I have something like 30 unfinished blog posts beating, beating in tell-tale-heart urgency from my draft box and some of them are various attempts to move those margin notes into a blog series. Reckon it's time to whip those recalcitrant posts into publishable shape.
Before I kick off the series though let me set the frame. Imagine the standard disclaimer here these elements are what make a particular sandbox pop me for me, your own mileage may vary blah blah blah. You will note that how I frame the criteria precludes a number of much beloved sandboxes and hex-crawls.

Lines had to be drawn.

That said I am curious to hear if you the reader were making this list what would you include? What particular thing inspires you or helps you run it? And what products would you through on your High Fidelity Top Five list?

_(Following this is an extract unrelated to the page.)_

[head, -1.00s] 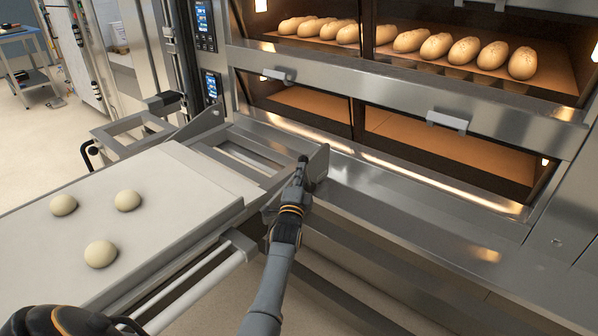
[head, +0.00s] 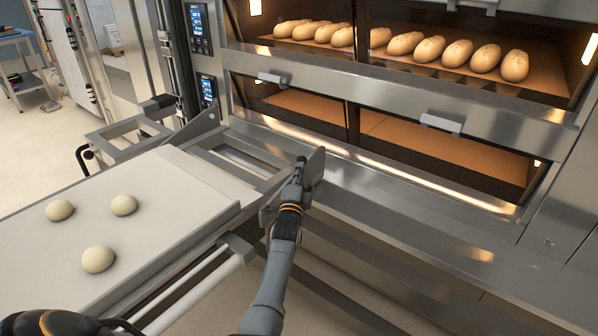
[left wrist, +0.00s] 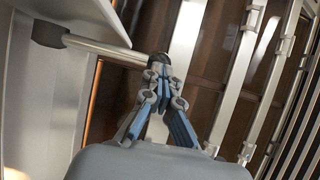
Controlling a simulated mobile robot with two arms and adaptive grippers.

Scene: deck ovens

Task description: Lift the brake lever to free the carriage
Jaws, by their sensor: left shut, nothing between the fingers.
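My left gripper (head: 299,168) is at the right end of the loader carriage, beside an upright grey end plate (head: 315,169). In the left wrist view its fingers (left wrist: 160,78) are shut and empty, with the tips close to the dark end of a metal rod (left wrist: 105,49). This rod looks like the brake lever; it comes out of a dark collar (left wrist: 47,29) on a grey plate. I cannot tell whether the fingertips touch it. In the head view the lever is not clearly seen behind the gripper. The carriage's pale board (head: 165,190) carries three dough balls. My right gripper is not in view.
The deck oven's metal sill (head: 400,195) lies right behind the gripper. The lower deck (head: 440,145) looks empty; the upper deck holds several loaves (head: 430,48). A curved black handle (head: 82,158) is on the carriage's far left.

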What constitutes an exemplary sandbox adventure:
  • Main frame is a large, but bounded wilderness or outdoors environment.
  • Open ended and allows (may even explicitly plan) for different outcomes and play (though most often having loose overall goals or player motivations wired in).
  • Combines the adventure-site exploration with another deep axis (political maneuvering, interesting NPC goals, timelines or whatever) to make it multi-dimensional.
  • Site description is in my utterly subjective “sweet spot” (between terse hex crawl and baroque setting books).
  • Has distinctive color and texture.
  • Often has something that enhances or bends the system it is designed for (say mechanics for running particular natural obstacles or mythical wildernesses that bend standard rules).
  • Has a map that is either aesthetically inspiring or has interesting play choices built in. 

Sandbox adventures to be examined (ranked loosely by personal inspiration):
  • Griffin Mountain (Runequest)
  • Twilight 2000 adventures
  • Heart of the Sunken Lands (Midkemia) 
  • Vault of the Drow (AD&D)
  • John Stater's Land of Nod/Hex Crawl Chronicles
  • Pitzburke (Gamma World 2e)

Almost rans (ballpark goodish, that may or may not be thrown in):
  • Leviathan, Prison Planet, Tarsus and Beltstrike (Classic Traveller)
  • Isle of Dread (B/X)
  • Night's Dark Terror (BECMI)
  • Qelong (LoTFP)

9 comments:

  1. The wilderness book of City State of the World Emperor?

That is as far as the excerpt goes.